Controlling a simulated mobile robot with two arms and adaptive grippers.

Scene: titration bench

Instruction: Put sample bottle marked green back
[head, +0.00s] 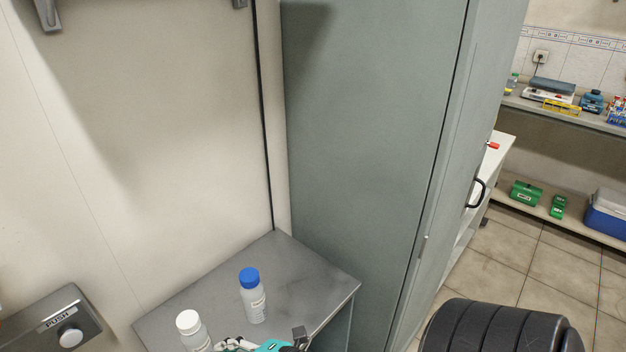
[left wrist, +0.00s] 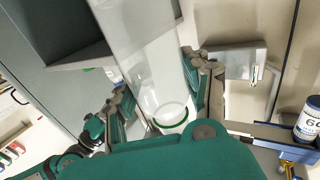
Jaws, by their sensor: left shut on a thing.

□ □ □ □

TASK DESCRIPTION:
Give the material again exactly as it is, but keep the pictures out.

RESULT:
Controlling a simulated mobile robot with two arms and adaptive grippers.

Scene: titration bench

Instruction: Put sample bottle marked green back
[head, +0.00s] 
[left wrist, +0.00s] 
Jaws, by their sensor: left shut on a thing.

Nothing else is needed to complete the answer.